Equally important to some is making sure those individuals are provided opportunities to work alongside those without a disability for a competitive wage. It's an area in which other states have excelled faster than Wisconsin.

Many people endorse the practice of paying disabled workers at a lower rate as a way to encourage businesses to employ those individuals and give those employees valuable rehabilitative services and training. Some disability rights advocates, however, say the laws intended to protect these individuals are outdated.

Now those groups are calling for Wisconsin, once considered a leader in protecting disabled workers, to improve the opportunities and wages for disabled workers.

In the Green Bay area, ASPIRO Inc. employs 457 disabled workers, 96 percent of whom earn below minimum wage, according to organization president Michael Duschene.

The nonprofit manufactures a variety of products for government contracts and about 30 commercial businesses.

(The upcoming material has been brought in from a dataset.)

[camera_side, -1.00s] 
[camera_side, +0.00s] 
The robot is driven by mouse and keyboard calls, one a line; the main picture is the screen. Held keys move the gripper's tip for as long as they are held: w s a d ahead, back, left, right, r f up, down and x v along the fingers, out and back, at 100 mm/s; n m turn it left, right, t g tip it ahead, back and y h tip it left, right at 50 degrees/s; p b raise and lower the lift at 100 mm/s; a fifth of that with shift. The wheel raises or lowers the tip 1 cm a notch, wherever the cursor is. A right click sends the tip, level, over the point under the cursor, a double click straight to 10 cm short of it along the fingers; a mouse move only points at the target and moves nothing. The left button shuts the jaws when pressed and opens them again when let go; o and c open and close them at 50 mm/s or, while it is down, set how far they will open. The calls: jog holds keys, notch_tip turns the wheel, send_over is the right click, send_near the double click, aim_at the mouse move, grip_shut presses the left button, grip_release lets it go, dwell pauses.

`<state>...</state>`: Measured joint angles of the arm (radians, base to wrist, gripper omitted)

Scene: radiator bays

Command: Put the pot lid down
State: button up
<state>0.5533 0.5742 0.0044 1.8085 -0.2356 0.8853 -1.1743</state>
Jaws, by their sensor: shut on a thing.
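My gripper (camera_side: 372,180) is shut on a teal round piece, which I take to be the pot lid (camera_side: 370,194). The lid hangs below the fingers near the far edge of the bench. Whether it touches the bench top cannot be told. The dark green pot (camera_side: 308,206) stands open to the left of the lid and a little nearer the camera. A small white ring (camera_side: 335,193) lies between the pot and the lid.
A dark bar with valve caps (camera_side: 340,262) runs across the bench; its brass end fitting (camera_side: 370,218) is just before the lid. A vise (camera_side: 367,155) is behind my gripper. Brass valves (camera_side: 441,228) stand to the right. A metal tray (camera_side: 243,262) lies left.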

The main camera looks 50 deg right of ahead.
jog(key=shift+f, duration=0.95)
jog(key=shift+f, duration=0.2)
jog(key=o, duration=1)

It endorses integrating disabled workers into the community to earn a competitive wage. But Duschene notes that the decision on whether to work in the community or in a sheltered workshop should be left to the disabled person or his or her guardian.

"Our priority is for that to happen. But it shouldn't be unrebuttable, it shouldn't be absolute," he said. "ASPIRO and our board of directors … still strongly believe in choices. One size does not fit all."

ASPIRO offers people with disabilities the opportunity to work in the community, in the ASPIRO facilities or in a combination of the two, with in-house jobs ranging from sewing to assembly to cleaning to cooking. Duschene said the company's disabled workers combined earned more than $465,000 last year.

"We want our clientele to make as much money as they can. It's a good selling point," Duschene said.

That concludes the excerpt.